The (Water)colours of Lake Bled
LAKE BLED
7th October, 2024 |
I was perched alone on a wooden bench built into a grey slab of concrete, part of a larger cascading staircase. The pavement below witnessed a slow stream of people. Clusters of families, runners, dog walkers, solo travellers, all seamlessly weaved their way around a beautiful body of water. The rather brutalist staircase I was sat on stood proudly facing the most exquisite view I have ever seen. This was Lake Bled: a great work of art; a pre-painted canvas by an unknown artist.
On this day, wispy white clouds scattered across this light blue canvas. Tall trees of green, brown and black stood confidently, great hills rolled up and down, plunging into the water’s surface. The air was crisp and cold in the shade, yet the sun poured down and gently warmed small patches of grass and concrete. Lake Bled was a mixture of colours I had only ever seen melting together in a paint palette, or artificially on a bright electronic screen. I cannot attribute one colour to this lake as its shades harbour the depth of colour itself, reflecting an array of green and blue hues- both light and dark, transparent and opaque- morphing into each other as the sun’s rays swirled around like a paintbrush on the water’s surface.
For context, I was one month in to my three-month long backpacking trip across Central Europe, the Balkans and Greece. I often found peaceful moments to sketch my surroundings, focusing on abstract shapes and dynamic light patterns. In Prague, a week prior to my 3-night stopover in Bled, I bought a compact watercolour palette from a quaint art boutique as I felt my beloved biro pens were insufficient in capturing the essence and vibrancy of each place.

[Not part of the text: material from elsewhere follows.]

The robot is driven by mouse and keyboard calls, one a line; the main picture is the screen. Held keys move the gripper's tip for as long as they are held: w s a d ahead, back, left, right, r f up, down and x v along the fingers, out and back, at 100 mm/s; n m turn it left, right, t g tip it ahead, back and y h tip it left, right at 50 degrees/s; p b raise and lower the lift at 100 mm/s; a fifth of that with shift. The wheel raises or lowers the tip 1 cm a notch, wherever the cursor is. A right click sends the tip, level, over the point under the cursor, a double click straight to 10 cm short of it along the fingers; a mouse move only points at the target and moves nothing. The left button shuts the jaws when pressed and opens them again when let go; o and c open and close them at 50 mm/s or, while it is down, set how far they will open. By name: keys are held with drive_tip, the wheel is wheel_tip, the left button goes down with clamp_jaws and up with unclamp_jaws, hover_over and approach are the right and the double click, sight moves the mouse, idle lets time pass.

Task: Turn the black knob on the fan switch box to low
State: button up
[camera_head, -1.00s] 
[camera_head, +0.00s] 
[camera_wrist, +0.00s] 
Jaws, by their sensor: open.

I strolled through the shop’s slender passages, furnished with towering oak cabinets, brimming with colourful paints and taught white canvases. Young and old coalesced: a small child darted through this maze without hesitation, free from the familiar restraint of a parental hand; an old lady, tightly clutching her handbag, mulled over the texture of paper. Perhaps, I had witnessed both a past and future version of myself. A messy, curious and reckless child in the face of art, and a composed older woman, entirely engrossed in the intricate details of her creative project. A smiley shop assistant hypnotised me with an array of palettes, I instantly bought one, despite the tight travel budget.
My little blue palette serves as a reminder that I will always nurture my lifelong desire to draw, paint and create beauty through art. From then on, I carried this watercolour palette everywhere I went. Even if I didn’t use it, to know I had the possibility of painting almost felt as important as painting itself.
To mix the colours, I filled up a small plastic cup with the salty, cold water from Lake Bled. Hours before I swam in this freezing lake, entirely submerged in the view I would unknowingly paint later. This water source provided me with both the subject to paint and a means to paint it. I mixed the small squares of vibrant paint together with the freshwater and simply let my hands translate what my eyes saw. The rather salty water made my colours a slightly thicker texture, and they dried much quicker than usual. After three (somewhat relaxing) hours, I had finished my small painting, closed my sketchbook and walked joyously back to my hostel.
It is important to use nature in painting, whether it be using a natural water source to mix paint, or rubbings from leaves to create texture, or pressing flowers to dye pages. Nature based art can elicit an entirely new way of experiencing and remembering a place or memory. My experience painting Lake Bled was not fuelled by a realistic and 'perfect' outcome. Rather, my experience was fuelled by a desire to connect with nature in a new way. As Lake Bled had extended itself to me, it was more than a vision, it was an instrument in the creative process: both a subject and a tool.
My painting holds a value far greater than realism or accuracy. It encompasses a vision I will not see for a long time, perhaps ever again, but a vision I can happily return to by flicking through my small sketchbook and feeling the dried water on the page.